Thomas Curry, the Comptroller of the Currency, told lawmakers that his team had 65 regulators onsite full-time at the bank, which is the nation's largest by assets. That news did little to assuage lawmakers.

"The OCC has dozens and dozens of examiners at JPMorgan," Johnson said. "Did your agency check the risk management and internal controls of all aspects of the bank ... before this event, or did you miss this?"

"Were you on top of things?" asked Sen. Richard Shelby (R-Ala.), the top Republican on the panel.

Curry, who took over the regulatory agency in April, said the trading mishap suggested the bank had "inadequate risk management" within the office that authorized the trades. He said his team is examining the practices elsewhere in the bank for other potential shortcomings. 

But at the same time, he said the OCC would be focusing attention not just on the bank's missteps, but also their own.

"Part of my goal with reviewing what happened is not just to see what the bank itself did or did wrong, but also how we can improve our supervisory processes," he said. "It will be a critical self-review."

As most Democrats trained their fire on the OCC, Republicans took aim at the Dodd-Frank law.

"Dodd-Frank was a political response instead of real reform in so many ways," said Sen. Bob Corker (R-Tenn.). "The notion of having a regulator besides every banker is ... a fool's errand."
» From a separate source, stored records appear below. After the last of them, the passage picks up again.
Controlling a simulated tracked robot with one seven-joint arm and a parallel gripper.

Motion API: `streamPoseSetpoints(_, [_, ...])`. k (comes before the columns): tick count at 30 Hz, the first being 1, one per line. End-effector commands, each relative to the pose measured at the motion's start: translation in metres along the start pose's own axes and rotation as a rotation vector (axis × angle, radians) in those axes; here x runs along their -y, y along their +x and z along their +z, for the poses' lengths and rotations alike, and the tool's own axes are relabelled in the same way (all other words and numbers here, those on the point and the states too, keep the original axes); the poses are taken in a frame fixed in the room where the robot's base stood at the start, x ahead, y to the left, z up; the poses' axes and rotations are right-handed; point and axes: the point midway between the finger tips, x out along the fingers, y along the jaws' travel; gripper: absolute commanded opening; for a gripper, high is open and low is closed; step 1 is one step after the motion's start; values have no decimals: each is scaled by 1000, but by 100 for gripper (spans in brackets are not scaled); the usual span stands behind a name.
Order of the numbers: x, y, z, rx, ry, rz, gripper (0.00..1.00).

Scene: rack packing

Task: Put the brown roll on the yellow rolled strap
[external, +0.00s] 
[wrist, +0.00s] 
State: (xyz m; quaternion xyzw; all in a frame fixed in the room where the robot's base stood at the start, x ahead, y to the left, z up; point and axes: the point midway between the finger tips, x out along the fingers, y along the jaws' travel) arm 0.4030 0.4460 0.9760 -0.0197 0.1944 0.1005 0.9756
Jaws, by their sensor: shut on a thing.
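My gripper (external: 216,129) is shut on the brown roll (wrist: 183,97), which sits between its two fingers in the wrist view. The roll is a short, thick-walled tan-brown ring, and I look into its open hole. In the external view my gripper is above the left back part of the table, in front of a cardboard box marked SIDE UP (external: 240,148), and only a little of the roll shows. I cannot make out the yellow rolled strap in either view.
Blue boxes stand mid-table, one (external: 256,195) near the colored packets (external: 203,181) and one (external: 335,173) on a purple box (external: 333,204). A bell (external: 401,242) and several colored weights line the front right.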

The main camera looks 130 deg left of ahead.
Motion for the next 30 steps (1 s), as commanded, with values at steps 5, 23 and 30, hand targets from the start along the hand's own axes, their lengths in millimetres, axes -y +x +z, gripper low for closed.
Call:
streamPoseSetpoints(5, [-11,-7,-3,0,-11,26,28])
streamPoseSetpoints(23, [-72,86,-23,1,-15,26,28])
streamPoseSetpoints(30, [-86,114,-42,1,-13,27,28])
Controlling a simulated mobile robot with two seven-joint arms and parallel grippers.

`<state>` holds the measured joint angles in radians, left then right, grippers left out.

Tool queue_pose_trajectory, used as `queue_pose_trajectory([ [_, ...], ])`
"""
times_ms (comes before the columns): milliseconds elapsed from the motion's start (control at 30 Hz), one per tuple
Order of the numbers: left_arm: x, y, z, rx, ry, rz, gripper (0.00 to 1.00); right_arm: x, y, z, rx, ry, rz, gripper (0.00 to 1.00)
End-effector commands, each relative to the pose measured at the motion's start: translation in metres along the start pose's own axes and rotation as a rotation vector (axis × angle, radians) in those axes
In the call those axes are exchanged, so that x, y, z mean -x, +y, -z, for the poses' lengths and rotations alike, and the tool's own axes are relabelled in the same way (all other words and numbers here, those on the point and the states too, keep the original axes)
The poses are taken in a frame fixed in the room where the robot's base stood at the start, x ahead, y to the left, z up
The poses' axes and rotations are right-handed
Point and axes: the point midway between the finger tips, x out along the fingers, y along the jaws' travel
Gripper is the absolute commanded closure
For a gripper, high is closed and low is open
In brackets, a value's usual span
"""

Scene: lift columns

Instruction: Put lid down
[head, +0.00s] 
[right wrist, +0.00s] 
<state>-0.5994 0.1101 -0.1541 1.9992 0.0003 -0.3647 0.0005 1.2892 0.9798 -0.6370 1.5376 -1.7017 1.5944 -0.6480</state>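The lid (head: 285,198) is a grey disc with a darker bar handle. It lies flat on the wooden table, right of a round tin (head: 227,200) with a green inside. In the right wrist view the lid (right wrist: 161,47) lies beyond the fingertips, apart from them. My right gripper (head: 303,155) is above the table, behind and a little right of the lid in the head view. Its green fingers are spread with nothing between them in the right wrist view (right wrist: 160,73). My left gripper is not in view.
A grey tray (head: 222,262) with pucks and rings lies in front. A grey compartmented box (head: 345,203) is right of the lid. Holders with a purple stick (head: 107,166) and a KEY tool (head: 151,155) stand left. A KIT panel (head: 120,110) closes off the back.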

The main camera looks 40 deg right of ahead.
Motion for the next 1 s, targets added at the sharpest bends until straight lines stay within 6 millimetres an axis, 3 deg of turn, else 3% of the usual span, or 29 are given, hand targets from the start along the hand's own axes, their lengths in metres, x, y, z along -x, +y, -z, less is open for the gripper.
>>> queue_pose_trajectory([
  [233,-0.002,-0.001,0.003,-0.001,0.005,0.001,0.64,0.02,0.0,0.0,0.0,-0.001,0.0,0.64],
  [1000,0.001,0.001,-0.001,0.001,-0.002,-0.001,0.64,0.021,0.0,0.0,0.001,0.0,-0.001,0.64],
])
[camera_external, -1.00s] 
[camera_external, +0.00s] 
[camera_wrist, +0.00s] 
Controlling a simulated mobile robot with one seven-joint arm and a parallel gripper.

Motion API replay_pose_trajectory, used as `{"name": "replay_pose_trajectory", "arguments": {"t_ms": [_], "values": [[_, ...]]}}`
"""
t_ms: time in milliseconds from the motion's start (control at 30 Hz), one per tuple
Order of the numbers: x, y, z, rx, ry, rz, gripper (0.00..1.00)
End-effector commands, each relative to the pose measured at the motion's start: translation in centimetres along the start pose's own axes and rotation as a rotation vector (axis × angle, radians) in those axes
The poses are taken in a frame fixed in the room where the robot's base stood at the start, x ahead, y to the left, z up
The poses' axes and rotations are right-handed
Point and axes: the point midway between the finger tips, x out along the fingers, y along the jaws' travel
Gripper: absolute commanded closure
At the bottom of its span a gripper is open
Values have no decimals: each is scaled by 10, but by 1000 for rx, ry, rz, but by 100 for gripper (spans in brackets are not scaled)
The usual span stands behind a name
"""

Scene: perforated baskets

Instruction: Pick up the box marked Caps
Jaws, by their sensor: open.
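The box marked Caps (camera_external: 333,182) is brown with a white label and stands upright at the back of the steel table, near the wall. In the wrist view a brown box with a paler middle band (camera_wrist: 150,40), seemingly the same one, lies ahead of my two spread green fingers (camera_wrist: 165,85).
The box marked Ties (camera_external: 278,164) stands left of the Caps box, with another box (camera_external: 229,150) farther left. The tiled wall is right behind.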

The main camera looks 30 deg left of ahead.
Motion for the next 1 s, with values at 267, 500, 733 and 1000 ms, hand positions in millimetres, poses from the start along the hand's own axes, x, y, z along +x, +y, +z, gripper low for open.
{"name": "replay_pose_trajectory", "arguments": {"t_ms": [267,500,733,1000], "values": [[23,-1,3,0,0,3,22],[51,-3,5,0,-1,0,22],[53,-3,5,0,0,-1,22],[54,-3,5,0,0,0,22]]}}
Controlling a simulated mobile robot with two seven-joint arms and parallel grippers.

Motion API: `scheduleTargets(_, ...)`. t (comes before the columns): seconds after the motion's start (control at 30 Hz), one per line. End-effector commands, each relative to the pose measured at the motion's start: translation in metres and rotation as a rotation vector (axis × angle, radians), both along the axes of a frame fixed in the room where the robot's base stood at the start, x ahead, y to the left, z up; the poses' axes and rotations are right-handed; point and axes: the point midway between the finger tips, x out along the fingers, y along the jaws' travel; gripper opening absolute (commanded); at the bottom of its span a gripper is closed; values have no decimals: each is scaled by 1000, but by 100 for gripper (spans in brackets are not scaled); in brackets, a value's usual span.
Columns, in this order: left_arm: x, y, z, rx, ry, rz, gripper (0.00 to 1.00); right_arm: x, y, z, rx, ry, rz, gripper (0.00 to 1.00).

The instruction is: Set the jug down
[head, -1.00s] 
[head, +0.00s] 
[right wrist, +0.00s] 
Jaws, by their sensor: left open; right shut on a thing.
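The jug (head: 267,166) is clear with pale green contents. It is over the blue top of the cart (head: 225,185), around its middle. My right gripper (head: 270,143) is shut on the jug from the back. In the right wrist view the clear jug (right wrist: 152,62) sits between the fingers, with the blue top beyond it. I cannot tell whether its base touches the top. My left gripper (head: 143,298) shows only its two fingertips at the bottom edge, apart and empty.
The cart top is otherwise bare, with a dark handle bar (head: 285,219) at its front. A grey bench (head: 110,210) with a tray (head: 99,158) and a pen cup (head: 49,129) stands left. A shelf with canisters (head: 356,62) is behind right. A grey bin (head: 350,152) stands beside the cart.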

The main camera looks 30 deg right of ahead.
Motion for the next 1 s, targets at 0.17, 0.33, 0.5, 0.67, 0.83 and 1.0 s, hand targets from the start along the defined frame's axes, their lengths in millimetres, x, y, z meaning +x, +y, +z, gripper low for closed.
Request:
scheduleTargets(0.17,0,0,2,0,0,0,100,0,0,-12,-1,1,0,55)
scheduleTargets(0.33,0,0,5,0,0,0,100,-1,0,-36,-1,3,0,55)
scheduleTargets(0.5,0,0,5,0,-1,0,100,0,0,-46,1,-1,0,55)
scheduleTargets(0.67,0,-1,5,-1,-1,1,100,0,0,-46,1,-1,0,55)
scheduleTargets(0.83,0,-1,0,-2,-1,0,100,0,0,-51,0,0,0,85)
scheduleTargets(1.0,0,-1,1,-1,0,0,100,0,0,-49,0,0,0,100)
Republicans pointed out that JPMorgan is expected to weather the loss while posing no threat to taxpayers or the broader financial system. The losses, they said, are not evidence that tougher regulation of Wall Street is needed.

"Some of those banks, especially during tough economic times, are going to fail," said Sen. Pat Toomey (R-Pa.). "That is unfortunate, but that is acceptable. It is unavoidable."

The hearing marked the second the panel has held on Dodd-Frank in the wake of the trading losses, and served as a precursor to the June 13 testimony of Jamie Dimon, JPMorgan’s chief executive. 

"Maybe Mr. Dimon would explain what's going on," said Shelby following the hearing. "I think sooner or later we need an explanation. Was it managing risk, or was it something else?"